Our society looks at people as individuals, whether as consumers, or as nuclear units, but I’ve known people at work gone back home to England to visit a sick or dying family member. We are all bound together in close ties of family and friendship, and when that kind of knot unravels, and the chord is cut with finality, we feel the pain. The bond seems broken, life seems fractured as if by a seismic shock. As one of L’Engle s characters says:

“This wasn't the first time that I'd come close to death, but it was the first time I'd been involved in this part of it, this strange, terrible saying goodbye to someone you've loved.”

But our finite lives are what make life so precious. That is the nature of the world we live in.

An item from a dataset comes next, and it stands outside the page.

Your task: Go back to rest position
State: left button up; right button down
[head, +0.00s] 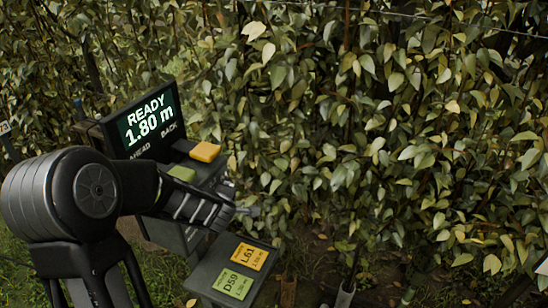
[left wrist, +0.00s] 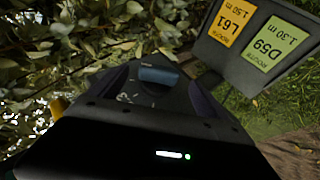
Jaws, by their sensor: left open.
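My left arm comes in from the left in the head view, and its gripper (head: 250,211) is open in front of the control console, over the card panel's upper edge. A yellow button (head: 205,151) and a green button (head: 182,173) sit under the screen, close to my wrist. In the left wrist view a blue-grey knob (left wrist: 158,76) shows on a dark housing. My right gripper is not in view.
A tilted panel (head: 206,280) holds a yellow card (head: 250,257) marked L61 and a green card (head: 233,284) marked D59. A dense leafy hedge (head: 380,120) fills the back and right. A wire crosses at the top right. Grass and soil lie below.

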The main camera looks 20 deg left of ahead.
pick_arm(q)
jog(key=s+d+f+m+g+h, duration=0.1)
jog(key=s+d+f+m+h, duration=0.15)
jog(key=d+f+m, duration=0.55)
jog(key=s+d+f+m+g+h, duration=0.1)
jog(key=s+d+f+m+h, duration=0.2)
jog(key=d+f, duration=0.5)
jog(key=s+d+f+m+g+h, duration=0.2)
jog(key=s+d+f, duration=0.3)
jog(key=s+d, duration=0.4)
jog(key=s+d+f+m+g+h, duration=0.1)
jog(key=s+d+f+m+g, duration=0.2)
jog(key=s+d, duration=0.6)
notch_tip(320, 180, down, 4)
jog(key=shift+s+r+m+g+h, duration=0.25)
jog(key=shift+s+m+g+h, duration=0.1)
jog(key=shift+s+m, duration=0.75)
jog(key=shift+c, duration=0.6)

In Peter de Rosa’s short fable, “The Best of All Possible Worlds”, a God creates a world and populates it with creatures all alike (so no jealousies), plenty of food just ripe to be plucked, fresh water to drink, no dangers, and a land of beauty everywhere. It seems a paradise, and the inhabitants have been given a gift of living forever. But it is not enough. Life without the darkness removes all reason for doing anything, all reason for living. 

As a character says in C.S. Lewis book "Out of the Silent Planet"

“And I say also this. I do not think the forest would be so bright, nor the water so warm, nor love so sweet, if there were no danger in the lakes.”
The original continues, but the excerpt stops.